══ Material provided ══

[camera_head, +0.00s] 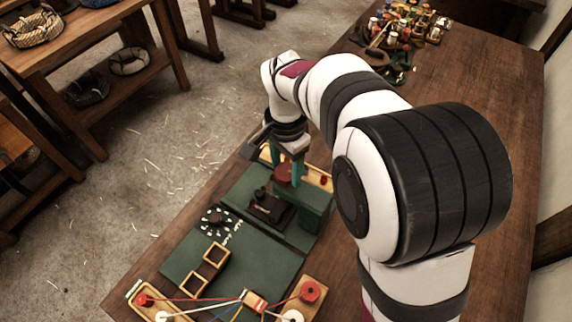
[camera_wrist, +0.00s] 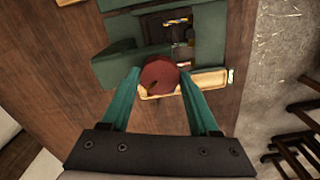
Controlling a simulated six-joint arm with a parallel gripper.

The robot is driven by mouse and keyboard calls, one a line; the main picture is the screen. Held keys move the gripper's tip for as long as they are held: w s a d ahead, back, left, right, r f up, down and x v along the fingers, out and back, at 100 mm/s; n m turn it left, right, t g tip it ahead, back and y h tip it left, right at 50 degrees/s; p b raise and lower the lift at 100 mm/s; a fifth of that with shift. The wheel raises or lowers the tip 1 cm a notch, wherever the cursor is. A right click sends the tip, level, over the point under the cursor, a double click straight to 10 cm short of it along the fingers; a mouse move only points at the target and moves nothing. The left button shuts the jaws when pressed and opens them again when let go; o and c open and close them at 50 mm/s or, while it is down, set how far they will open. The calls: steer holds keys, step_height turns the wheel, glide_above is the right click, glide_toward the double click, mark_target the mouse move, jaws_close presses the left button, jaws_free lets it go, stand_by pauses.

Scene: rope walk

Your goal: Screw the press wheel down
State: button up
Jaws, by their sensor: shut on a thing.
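The press wheel is a round, dark red knob (camera_wrist: 160,78) and it also shows in the head view (camera_head: 283,173). It sits on top of the press, which has a dark base (camera_head: 270,208) on a green mat. My gripper (camera_wrist: 161,82) has two teal fingers, one on each side of the wheel, and it is shut on the wheel. In the head view my gripper (camera_head: 287,170) comes down on the wheel from above. The lower part of the press is partly hidden behind the wheel in the wrist view.
A green block (camera_head: 314,208) stands right of the press. A wooden tray (camera_head: 321,178) lies behind it. Black and white pieces (camera_head: 217,220), open wooden frames (camera_head: 208,266) and spools with cords (camera_head: 310,291) lie nearer. Clutter (camera_head: 405,30) stands at the far table end.

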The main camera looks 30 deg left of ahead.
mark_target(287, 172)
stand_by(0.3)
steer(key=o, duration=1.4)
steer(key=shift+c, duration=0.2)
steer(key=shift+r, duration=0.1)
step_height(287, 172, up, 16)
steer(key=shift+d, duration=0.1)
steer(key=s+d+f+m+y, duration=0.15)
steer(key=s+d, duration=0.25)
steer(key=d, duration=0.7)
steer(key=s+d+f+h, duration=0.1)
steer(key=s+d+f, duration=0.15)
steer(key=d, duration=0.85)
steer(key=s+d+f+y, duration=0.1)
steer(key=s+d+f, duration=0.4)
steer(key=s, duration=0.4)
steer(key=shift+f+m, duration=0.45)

═══

• Aim: Return exactly what appears from the opening line of the material through the line with "Controlling a simulated", apart from the pictures.

• Solved exercise:
[camera_head, +0.00s] 
[camera_wrist, +0.00s] 
Controlling a simulated six-joint arm with a parallel gripper.

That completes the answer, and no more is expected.